Hanya saja, yang menjadi pertanyaan: sejauh mana ibadah tersebut dilakukan? Apakah sudah memenuhi tujuan yang dimaksud? Atau baru sekedar sebagai ibadah ritual dan kewajiban formal belaka?
Terkait dengan itu, Allah befirman, “Katakanlah, ‘Sesungguhnya aku hendak memperingatkan kepadamu suatu hal saja: yaitu supaya kamu menghadap Allah (dengan ikhlas) berdua- dua atau sendiri-sendiri; kemudian kamu renungkan.’” (QS as-Saba {34}: 46). Menurut Syeikh Muhammad Shaleh ibn Muhammad al-Utsaymin, ayat di atas berisi dua perintah: Pertama, perintah dan peringatan untuk menghadap kepada Allah dengan ikhlas dan benar. Kedua, perintah untuk merenungkan sejauh mana kualitas ibadah yang dilakukan.
Karenanya, dalam pandangan beliau ketika sebuah ibadah telah dilakukan, tidak boleh cepat merasa puas lantaran ibadah tersebut telah ditunaikan. Namun, perlu ada semacam refleksi. Misalnya, apakah ibadah tersebut telah dilakukan sesuai petunjuk Allah dan Rasul-Nya?! Apakah ibadah tersebut dilakukan penuh penghayatan atau tidak?! Dan lebih dari itu, apakah ibadah tadi memberikan dampak dan pengaruh positif dalam kehidupan?! Hal ini sangat penting agar ibadah yang dilakukan tidak hanya menjadi adat dan kebiasaan semata.
Pasalnya, setiap ibadah yang ditunaikan secara benar, pasti memberikan dampak dan pengaruh baik dalam kehidupan. Sebagai contoh, terkait dengan salat Allah befirman, “Sesungguhnya salat mencegah dari perbuatan keji dan mungkar (QS al-Ankabut {29}: 45).” Terkait dengan puasa Allah befirman, “Agar kalian menjadi orang bertakwa” (QS al-Baqarah {2}: 183). Terkait dengan zakat Allah befirman, “Ambillah zakat dari sebagian harta mereka, yang dengan zakat itu kamu membersihkan dan mensucikan mereka (dari sifat kikir dan cinta dunia) (QS al-Baqarah {9}: 103).

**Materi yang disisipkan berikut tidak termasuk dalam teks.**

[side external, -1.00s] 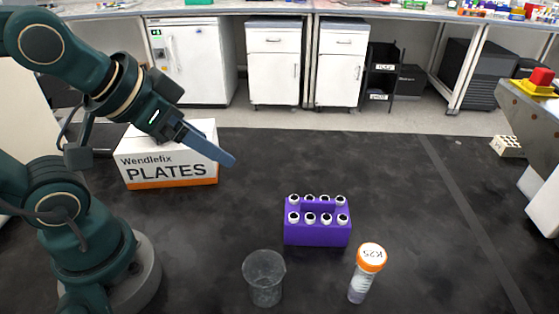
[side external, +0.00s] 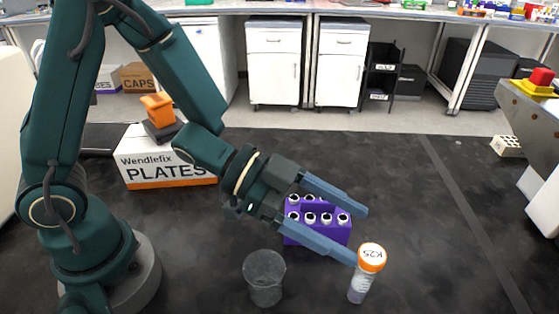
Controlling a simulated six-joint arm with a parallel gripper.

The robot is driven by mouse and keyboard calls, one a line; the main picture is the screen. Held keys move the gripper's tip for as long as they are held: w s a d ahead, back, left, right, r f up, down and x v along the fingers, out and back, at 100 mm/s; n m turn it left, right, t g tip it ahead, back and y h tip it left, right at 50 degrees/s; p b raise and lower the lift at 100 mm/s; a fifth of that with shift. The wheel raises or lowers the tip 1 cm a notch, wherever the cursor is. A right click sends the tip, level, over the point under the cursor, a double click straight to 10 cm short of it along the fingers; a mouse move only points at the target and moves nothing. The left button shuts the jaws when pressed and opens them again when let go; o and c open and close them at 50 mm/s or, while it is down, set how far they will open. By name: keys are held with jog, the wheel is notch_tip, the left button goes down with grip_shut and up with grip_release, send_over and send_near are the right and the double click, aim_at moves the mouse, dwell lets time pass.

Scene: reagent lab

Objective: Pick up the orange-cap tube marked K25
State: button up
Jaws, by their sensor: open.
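The orange-cap tube marked K25 (side external: 366,271) stands upright at the front, right of centre, with its label on top of the cap. My gripper (side external: 361,238) is open, its two blue-grey fingers pointing right and down toward the tube. The nearer fingertip lies just left of the orange cap in the picture; I cannot tell whether it touches. The farther fingertip is above and behind the cap. Nothing is between the fingers at their tips.
A purple rack (side external: 318,229) with several white-and-black-topped vials is partly hidden behind my fingers. A Wendlefix plates box (side external: 165,165) is at the back left. The black bench right of the tube is clear.

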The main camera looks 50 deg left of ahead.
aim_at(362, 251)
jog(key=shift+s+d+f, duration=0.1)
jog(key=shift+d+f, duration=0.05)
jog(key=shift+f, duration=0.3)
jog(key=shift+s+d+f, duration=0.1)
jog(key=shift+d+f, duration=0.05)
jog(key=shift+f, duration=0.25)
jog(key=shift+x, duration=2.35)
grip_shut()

Dengan demikian, perintah untuk merenungkan ibadah secara tidak langsung adalah perintah untuk senantiasa mengoreksi, meluruskan, dan memperbaiki ibadah tersebut agar mencapai tujuan dan nilai-nilai mulia yang diinginkan oleh Allah Swt. Dari sana diharapan adanya jarak dan kesenjangan antara ibadah dan akhlak yang kerapkali tampak bisa dilenyapkan. Sebab, ibadah yang baik pasti berbuah akhlak dan moral yang baik pula. Namun, kalau ibadah yang dilakukan selama ini masih belum membuahkan dampak positif, maka ada yang perlu diperbaiki dari ibadah tersebut. Wallahu a’lam bsh-shawab.